Wenn das Kind beginnt seinen Willen zu entwickeln, in der Regel etwa im dritten Lebensjahr, werden Zusammenstösse mit den Eltern unausweichlich. Darauf sollten Sie gefasst sein und lernen angemessen zu reagieren. Als Erstes braucht das Kind genügend Herausforderungen, um mit dieser für das Leben so fundamental wichtigen Kraft umzugehen lernen. Und als Zweites müssen Sie ihm klare Grenzen setzen, wenn es zu weit geht. Das heisst allerdings nicht, dass Sie dabei Gewalt anwenden dürften:

  • Gebrochener Wille: Grenzen gibt es für Kinder genauso wie für Eltern. Das heisst zum Beispiel, dass Sie es respektieren müssen, wenn das Kind "Nein!" sagt, Sie dürfen es also nicht einfach packen und dorthin stellen, wo Sie meinen, dass es hingehört, ansonsten Sie seinen Willen brechen würden. Erfährt das Kind immer wieder solche Gewalt, wird es sich irgendwann rächen wollen.
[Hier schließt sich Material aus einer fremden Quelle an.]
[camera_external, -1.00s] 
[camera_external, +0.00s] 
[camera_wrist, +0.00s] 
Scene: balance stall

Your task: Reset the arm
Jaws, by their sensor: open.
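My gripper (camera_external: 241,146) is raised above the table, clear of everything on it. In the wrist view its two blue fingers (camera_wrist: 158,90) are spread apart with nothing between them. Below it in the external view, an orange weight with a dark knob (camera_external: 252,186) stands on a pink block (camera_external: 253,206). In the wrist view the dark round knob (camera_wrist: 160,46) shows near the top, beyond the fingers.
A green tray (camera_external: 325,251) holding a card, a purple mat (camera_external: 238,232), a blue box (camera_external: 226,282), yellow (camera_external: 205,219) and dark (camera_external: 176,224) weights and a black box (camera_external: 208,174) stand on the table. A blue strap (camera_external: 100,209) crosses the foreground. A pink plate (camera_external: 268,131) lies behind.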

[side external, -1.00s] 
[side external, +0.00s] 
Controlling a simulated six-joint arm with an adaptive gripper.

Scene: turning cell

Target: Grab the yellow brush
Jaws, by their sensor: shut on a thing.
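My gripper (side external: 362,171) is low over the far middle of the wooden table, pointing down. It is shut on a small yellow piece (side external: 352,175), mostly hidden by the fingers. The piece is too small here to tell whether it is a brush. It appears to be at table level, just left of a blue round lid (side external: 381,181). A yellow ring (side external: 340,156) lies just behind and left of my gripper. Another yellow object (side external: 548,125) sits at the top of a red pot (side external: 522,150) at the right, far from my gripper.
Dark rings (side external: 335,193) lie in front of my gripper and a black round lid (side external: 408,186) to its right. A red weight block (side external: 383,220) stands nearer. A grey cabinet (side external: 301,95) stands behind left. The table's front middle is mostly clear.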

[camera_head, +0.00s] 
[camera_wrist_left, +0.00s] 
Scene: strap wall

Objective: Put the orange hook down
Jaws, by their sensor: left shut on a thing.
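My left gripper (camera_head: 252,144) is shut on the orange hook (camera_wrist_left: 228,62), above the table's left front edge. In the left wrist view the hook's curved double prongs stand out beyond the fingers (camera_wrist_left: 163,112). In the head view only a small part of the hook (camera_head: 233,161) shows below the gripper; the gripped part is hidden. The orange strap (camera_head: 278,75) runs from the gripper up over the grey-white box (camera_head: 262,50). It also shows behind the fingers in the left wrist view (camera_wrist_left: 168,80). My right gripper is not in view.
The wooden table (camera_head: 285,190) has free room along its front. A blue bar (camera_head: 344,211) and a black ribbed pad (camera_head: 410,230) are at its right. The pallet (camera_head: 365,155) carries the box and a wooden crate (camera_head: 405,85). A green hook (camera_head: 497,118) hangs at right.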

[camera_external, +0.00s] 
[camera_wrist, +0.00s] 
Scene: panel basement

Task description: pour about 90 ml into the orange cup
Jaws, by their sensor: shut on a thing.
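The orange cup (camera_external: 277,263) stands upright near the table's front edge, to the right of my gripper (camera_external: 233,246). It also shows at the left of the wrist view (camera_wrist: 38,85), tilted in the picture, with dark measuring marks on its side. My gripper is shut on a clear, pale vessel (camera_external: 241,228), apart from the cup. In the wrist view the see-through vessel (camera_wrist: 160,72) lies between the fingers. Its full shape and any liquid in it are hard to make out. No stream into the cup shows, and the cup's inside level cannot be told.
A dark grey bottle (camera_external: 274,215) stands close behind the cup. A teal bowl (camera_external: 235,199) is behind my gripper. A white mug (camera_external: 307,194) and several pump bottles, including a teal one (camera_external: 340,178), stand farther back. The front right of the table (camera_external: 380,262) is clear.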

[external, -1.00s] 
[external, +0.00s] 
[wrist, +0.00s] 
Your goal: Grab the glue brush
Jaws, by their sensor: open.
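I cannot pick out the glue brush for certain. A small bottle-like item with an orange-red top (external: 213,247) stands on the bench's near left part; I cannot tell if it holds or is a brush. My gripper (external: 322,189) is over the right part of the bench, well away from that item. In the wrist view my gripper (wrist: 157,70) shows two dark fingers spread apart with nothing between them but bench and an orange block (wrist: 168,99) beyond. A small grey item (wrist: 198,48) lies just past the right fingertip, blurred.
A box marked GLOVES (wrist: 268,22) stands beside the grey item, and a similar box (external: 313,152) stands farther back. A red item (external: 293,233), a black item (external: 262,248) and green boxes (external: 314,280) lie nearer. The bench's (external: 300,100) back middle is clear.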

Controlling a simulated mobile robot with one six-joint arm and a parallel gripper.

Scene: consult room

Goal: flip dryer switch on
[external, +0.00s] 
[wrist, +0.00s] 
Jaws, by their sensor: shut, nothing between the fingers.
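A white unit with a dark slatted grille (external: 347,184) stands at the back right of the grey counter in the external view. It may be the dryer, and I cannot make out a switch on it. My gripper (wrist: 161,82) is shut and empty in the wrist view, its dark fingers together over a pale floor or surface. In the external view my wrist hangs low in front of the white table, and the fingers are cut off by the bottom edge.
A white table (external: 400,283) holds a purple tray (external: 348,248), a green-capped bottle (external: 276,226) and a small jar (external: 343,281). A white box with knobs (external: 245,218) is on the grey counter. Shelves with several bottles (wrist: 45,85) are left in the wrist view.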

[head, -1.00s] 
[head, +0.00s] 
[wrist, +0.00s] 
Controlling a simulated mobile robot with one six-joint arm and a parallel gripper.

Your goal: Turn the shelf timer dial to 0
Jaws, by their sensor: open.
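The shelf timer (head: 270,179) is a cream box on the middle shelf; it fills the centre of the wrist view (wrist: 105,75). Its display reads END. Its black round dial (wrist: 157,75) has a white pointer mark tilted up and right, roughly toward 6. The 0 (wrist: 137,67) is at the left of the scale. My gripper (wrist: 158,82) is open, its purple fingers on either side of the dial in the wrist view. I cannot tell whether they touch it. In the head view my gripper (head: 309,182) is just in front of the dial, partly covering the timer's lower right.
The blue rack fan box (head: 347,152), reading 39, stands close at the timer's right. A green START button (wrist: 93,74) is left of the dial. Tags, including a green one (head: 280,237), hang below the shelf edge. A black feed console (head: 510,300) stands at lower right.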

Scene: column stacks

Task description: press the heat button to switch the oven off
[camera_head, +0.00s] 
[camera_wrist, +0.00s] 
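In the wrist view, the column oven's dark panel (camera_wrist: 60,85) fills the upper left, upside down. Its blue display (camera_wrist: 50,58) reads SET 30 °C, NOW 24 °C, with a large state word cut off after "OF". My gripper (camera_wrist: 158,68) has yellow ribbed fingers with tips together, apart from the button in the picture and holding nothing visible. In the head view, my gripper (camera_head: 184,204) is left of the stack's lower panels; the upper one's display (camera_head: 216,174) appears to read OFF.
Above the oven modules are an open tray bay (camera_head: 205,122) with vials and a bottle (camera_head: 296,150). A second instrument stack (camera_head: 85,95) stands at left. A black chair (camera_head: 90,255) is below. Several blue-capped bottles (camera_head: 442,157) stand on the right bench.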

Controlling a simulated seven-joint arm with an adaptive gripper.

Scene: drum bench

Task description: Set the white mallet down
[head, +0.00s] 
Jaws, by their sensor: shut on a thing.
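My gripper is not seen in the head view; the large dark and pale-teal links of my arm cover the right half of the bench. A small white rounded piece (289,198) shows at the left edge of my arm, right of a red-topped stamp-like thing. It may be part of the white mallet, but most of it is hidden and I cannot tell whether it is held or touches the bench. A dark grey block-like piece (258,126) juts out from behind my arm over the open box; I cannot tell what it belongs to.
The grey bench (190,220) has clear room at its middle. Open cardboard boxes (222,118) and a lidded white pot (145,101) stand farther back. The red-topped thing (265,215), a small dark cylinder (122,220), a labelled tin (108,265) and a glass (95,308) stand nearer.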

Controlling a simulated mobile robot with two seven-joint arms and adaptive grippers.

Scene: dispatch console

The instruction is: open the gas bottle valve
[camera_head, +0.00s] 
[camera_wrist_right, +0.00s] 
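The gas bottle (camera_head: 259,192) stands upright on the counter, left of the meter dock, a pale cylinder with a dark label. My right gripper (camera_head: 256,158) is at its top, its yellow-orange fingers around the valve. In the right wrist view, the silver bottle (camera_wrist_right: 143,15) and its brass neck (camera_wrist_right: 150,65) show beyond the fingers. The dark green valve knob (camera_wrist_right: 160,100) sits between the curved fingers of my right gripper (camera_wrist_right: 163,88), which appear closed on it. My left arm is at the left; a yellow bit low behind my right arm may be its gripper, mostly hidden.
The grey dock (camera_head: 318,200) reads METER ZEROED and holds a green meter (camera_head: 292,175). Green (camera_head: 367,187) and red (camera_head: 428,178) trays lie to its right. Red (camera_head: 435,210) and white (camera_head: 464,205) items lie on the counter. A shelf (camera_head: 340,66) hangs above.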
Und je kräftiger es wird und je mehr es seine kognitiven Fähigkeiten entwickelt sind, desto mehr findet es auch Mittel und Wege dazu! Sie müssen also lernen, dem Kind Widerstand zu leisten, ohne es zu etwas zu zwingen. Das beste Mittel dazu sind Regeln, auf deren Einhaltung Sie konsequent bestehen müssen. Und wenn das Kind zu toben beginnt, müssen Sie lernen angemessen zu reagieren.
  • Mangelnde Versöhnung: Konfrontationen zwischen den Eltern und dem Kind sind in dieser Phase unvermeidlich. Entscheidend ist, dass Sie diese annehmen und danach bereit sind, sich mit dem Kind wieder zu versöhnen. Wenn Sie das Kind in solch wichtigen Situationen einfach allein lassen oder es abstossen, wird es sich verlassen und hilflos fühlen. Leicht möglich, dass es dann seiner Wut, mit der es nirgendwo hin konnte, bei nächstbester Gelegenheit an seinen Eltern auslässt.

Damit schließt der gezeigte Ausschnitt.